[TASK OBJECTIVE]
Retype all of the listing exactly, passing over any picture you find.

[BEGIN GIVEN DATA]

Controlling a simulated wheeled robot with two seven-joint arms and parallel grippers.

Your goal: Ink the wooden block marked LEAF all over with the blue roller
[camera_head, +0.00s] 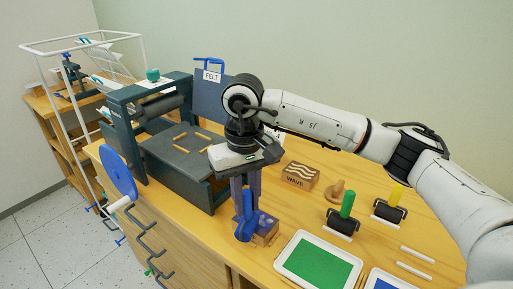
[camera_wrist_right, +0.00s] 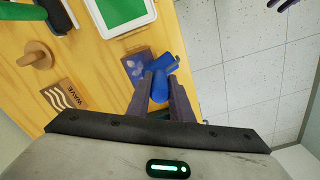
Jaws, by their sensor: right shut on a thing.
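My right gripper (camera_head: 246,190) points down and is shut on the blue roller (camera_head: 246,226), around its handle. In the right wrist view, the fingers (camera_wrist_right: 162,90) close around the blue roller (camera_wrist_right: 165,66). A wooden block (camera_head: 268,238) stands at the table's front edge, just right of the roller; its label is not readable. Its top is dark blue-purple with a lighter leaf-like pattern, also seen on the block in the right wrist view (camera_wrist_right: 136,66). The roller overlaps one edge of the block; whether it touches the top I cannot tell. My left gripper is out of view.
The WAVE block (camera_head: 300,178) and a wooden knob (camera_head: 342,192) stand behind. The green roller (camera_head: 341,222), yellow roller (camera_head: 390,208), green ink tray (camera_head: 277,262) and blue ink tray (camera_head: 369,284) are to the right. A dark press (camera_head: 175,150) with a blue wheel stands left.

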[END GIVEN DATA]

[EXERCISE ANSWER]
Controlling a simulated wheeled robot with two seven-joint arms and parallel grippers.

Your goal: Ink the wooden block marked LEAF all over with the blue roller
[camera_head, +0.00s] 
[camera_wrist_right, +0.00s] 
Jaws, by their sensor: right shut on a thing.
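My right gripper (camera_head: 246,190) points down and is shut on the blue roller (camera_head: 246,226), around its handle. In the right wrist view, the fingers (camera_wrist_right: 162,90) close around the blue roller (camera_wrist_right: 165,66). A wooden block (camera_head: 268,238) stands at the table's front edge, just right of the roller; its label is not readable. Its top is dark blue-purple with a lighter leaf-like pattern, also seen on the block in the right wrist view (camera_wrist_right: 136,66). The roller overlaps one edge of the block; whether it touches the top I cannot tell. My left gripper is out of view.
The WAVE block (camera_head: 300,178) and a wooden knob (camera_head: 342,192) stand behind. The green roller (camera_head: 341,222), yellow roller (camera_head: 390,208), green ink tray (camera_head: 277,262) and blue ink tray (camera_head: 369,284) are to the right. A dark press (camera_head: 175,150) with a blue wheel stands left.

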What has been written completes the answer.